■ Exercise
Repeat the line that contains "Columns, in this", the line that contains "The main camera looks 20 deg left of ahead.", and all lines between them, exactly and with no other lines.

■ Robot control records
◇ ◇ ◇ ◇
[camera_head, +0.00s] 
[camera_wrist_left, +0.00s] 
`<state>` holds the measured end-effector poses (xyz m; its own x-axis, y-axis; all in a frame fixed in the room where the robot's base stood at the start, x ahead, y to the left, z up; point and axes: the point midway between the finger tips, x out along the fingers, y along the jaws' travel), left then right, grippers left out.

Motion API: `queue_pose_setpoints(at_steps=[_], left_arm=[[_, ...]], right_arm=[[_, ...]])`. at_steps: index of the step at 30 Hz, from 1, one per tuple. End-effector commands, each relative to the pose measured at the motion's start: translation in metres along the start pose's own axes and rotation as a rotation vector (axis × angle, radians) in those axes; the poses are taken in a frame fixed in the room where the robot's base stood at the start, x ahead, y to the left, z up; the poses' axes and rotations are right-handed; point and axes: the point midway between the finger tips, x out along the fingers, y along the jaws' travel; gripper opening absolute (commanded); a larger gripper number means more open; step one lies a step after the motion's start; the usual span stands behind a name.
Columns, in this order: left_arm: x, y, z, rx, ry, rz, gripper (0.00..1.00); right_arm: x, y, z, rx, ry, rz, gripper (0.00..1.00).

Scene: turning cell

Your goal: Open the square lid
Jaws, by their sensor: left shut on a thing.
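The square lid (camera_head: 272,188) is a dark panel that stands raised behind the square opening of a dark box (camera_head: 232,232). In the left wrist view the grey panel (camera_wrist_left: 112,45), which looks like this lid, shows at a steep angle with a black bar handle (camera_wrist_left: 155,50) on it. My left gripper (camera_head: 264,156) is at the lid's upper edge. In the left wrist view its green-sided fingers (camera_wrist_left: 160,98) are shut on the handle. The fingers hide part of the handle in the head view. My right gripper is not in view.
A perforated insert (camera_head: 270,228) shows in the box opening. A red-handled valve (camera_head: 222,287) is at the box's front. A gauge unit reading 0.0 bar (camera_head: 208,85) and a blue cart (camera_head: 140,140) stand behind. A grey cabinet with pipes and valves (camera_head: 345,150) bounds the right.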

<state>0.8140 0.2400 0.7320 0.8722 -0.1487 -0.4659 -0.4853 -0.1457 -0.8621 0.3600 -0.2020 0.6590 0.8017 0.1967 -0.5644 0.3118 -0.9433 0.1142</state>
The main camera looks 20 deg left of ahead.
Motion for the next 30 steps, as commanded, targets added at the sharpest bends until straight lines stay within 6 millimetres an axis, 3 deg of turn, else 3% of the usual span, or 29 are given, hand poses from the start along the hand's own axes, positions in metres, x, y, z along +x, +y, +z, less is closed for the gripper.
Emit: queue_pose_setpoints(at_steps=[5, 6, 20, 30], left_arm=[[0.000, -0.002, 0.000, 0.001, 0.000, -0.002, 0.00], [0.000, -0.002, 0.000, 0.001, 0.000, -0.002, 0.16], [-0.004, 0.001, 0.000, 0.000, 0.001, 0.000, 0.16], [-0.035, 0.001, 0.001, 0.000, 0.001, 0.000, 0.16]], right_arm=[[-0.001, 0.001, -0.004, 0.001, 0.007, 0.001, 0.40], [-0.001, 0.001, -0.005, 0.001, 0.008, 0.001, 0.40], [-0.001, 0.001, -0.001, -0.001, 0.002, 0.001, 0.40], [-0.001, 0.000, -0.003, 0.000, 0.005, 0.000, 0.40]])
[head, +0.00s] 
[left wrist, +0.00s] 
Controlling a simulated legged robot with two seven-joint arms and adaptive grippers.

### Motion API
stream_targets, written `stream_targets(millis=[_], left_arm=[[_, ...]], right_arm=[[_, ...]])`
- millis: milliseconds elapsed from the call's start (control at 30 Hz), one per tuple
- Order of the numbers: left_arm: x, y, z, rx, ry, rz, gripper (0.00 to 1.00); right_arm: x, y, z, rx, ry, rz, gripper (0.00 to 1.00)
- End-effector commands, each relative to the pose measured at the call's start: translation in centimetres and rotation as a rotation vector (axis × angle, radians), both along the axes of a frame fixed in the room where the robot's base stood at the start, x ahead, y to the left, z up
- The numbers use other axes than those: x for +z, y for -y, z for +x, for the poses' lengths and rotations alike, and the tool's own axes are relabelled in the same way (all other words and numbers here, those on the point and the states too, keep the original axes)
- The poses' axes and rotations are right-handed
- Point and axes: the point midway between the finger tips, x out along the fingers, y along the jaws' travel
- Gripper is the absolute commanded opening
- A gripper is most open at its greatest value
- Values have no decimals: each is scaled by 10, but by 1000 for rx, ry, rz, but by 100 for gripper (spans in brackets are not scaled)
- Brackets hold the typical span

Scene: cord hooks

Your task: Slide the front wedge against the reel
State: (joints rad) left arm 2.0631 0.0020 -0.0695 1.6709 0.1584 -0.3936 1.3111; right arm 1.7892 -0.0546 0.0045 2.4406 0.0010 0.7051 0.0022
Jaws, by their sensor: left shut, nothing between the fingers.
◇ ◇ ◇ ◇
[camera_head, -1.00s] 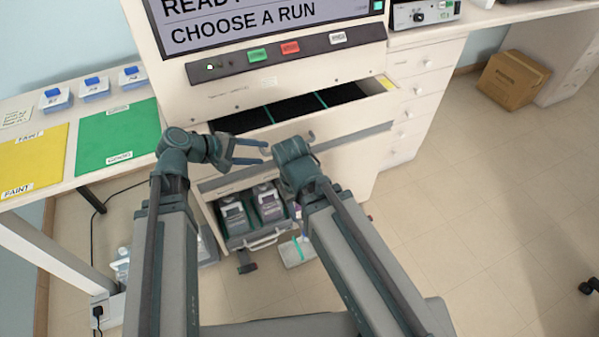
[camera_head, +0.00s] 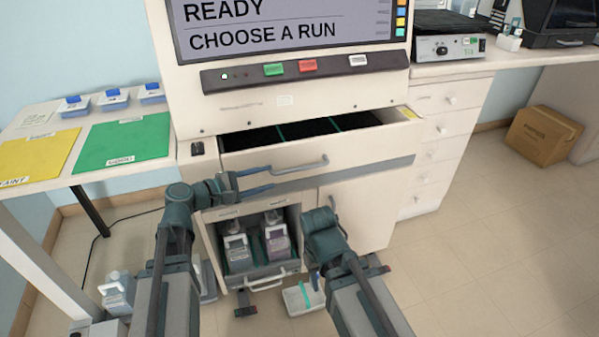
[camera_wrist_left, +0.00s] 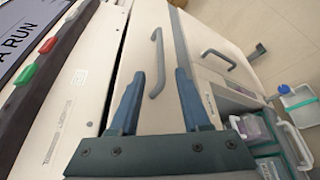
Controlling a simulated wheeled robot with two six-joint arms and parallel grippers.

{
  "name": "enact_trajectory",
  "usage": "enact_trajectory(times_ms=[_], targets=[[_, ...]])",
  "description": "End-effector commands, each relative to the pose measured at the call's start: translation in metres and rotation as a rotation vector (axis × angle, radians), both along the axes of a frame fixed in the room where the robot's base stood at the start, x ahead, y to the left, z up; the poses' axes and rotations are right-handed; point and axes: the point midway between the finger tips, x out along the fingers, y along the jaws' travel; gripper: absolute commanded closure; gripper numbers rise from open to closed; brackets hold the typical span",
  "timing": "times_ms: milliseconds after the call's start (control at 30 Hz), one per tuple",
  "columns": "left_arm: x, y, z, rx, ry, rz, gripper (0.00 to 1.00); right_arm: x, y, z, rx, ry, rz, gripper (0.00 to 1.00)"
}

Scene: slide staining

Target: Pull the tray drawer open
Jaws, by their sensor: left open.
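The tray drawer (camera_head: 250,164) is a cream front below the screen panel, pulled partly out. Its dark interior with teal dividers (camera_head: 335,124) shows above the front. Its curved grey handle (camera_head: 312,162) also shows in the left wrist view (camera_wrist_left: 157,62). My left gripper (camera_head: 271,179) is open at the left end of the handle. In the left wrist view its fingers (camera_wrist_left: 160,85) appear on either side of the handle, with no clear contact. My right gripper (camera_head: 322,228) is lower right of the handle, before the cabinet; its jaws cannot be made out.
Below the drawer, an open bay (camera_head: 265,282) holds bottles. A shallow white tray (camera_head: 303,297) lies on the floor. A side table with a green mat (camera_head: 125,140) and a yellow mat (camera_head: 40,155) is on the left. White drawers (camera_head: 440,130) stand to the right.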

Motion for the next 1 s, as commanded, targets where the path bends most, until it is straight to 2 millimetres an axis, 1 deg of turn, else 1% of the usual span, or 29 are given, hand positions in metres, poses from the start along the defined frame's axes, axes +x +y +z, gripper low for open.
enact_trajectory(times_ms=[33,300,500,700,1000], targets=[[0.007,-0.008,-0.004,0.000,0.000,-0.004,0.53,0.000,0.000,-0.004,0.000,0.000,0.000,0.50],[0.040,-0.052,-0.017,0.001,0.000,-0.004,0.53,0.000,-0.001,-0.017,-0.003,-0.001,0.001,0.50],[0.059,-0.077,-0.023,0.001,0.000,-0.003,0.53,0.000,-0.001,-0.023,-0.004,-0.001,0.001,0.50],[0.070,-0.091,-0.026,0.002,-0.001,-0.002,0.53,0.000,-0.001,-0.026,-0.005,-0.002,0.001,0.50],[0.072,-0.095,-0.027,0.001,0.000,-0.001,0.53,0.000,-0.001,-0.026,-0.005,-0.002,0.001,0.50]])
◇ ◇ ◇ ◇
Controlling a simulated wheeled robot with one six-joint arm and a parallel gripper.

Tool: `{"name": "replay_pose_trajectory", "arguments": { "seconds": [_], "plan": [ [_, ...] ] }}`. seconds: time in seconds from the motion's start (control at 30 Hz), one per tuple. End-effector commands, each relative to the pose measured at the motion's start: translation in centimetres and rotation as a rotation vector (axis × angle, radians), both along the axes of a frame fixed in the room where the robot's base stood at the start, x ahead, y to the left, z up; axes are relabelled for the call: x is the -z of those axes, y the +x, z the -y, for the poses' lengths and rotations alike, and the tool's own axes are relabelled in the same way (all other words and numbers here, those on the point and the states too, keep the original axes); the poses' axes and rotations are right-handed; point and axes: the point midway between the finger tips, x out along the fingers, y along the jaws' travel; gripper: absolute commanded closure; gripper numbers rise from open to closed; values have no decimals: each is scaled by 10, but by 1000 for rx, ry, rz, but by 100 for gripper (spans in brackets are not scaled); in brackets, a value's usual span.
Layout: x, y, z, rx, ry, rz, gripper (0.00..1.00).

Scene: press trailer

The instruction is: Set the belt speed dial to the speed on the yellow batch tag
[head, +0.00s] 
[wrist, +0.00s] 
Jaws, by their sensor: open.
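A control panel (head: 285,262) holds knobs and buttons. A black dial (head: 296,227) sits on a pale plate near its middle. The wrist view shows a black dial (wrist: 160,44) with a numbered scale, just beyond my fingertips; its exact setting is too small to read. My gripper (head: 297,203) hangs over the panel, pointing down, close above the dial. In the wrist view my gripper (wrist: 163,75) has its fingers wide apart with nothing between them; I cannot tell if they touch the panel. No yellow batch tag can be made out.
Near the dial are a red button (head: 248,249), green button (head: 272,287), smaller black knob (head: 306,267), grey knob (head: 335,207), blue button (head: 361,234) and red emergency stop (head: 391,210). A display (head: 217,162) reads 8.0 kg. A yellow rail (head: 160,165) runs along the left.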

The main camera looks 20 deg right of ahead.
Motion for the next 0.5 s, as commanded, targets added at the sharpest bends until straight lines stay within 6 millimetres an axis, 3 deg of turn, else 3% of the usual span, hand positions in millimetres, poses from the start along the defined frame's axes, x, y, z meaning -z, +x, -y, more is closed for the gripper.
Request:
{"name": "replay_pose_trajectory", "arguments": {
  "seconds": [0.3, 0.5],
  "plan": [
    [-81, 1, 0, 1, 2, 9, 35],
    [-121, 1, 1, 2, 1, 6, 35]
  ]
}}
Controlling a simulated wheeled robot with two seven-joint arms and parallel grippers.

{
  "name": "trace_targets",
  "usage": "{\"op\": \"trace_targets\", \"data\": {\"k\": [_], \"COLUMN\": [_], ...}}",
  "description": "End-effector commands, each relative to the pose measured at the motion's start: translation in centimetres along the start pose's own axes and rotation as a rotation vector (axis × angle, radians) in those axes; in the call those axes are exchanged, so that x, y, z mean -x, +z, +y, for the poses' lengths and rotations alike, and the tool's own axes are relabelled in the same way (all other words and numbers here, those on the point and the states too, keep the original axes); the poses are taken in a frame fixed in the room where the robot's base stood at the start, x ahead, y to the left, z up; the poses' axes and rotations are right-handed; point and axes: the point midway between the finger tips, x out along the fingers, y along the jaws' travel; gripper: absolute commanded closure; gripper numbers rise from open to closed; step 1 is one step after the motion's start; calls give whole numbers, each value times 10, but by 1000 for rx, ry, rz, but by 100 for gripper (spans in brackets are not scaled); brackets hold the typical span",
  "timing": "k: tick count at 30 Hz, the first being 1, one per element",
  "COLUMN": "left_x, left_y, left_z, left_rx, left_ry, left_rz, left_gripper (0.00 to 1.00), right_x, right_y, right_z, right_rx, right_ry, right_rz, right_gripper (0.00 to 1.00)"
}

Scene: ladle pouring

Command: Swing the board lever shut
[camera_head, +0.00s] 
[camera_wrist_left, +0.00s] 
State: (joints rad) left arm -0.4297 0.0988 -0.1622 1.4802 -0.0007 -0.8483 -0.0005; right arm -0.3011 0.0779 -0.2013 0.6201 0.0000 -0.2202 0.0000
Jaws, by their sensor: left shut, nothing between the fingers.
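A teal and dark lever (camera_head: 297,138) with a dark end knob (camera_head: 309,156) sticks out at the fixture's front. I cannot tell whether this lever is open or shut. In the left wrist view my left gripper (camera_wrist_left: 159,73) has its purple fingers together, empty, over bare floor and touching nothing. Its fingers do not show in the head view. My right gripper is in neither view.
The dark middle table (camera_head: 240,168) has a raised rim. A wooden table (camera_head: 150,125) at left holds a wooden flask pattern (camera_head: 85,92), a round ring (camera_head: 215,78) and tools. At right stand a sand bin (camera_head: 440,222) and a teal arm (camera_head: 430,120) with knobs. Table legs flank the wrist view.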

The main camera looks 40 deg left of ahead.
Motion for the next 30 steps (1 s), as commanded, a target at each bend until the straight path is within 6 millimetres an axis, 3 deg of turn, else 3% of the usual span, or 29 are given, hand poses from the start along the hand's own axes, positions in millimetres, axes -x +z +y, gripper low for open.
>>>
◇ ◇ ◇ ◇
■ Full solution
Columns, in this order: left_arm: x, y, z, rx, ry, rz, gripper (0.00..1.00); right_arm: x, y, z, rx, ry, rz, gripper (0.00..1.00).

Scene: turning cell

Your goal: Open the square lid
Jaws, by their sensor: left shut on a thing.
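The square lid (camera_head: 272,188) is a dark panel that stands raised behind the square opening of a dark box (camera_head: 232,232). In the left wrist view the grey panel (camera_wrist_left: 112,45), which looks like this lid, shows at a steep angle with a black bar handle (camera_wrist_left: 155,50) on it. My left gripper (camera_head: 264,156) is at the lid's upper edge. In the left wrist view its green-sided fingers (camera_wrist_left: 160,98) are shut on the handle. The fingers hide part of the handle in the head view. My right gripper is not in view.
A perforated insert (camera_head: 270,228) shows in the box opening. A red-handled valve (camera_head: 222,287) is at the box's front. A gauge unit reading 0.0 bar (camera_head: 208,85) and a blue cart (camera_head: 140,140) stand behind. A grey cabinet with pipes and valves (camera_head: 345,150) bounds the right.

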<state>0.8140 0.2400 0.7320 0.8722 -0.1487 -0.4659 -0.4853 -0.1457 -0.8621 0.3600 -0.2020 0.6590 0.8017 0.1967 -0.5644 0.3118 -0.9433 0.1142</state>
The main camera looks 20 deg left of ahead.

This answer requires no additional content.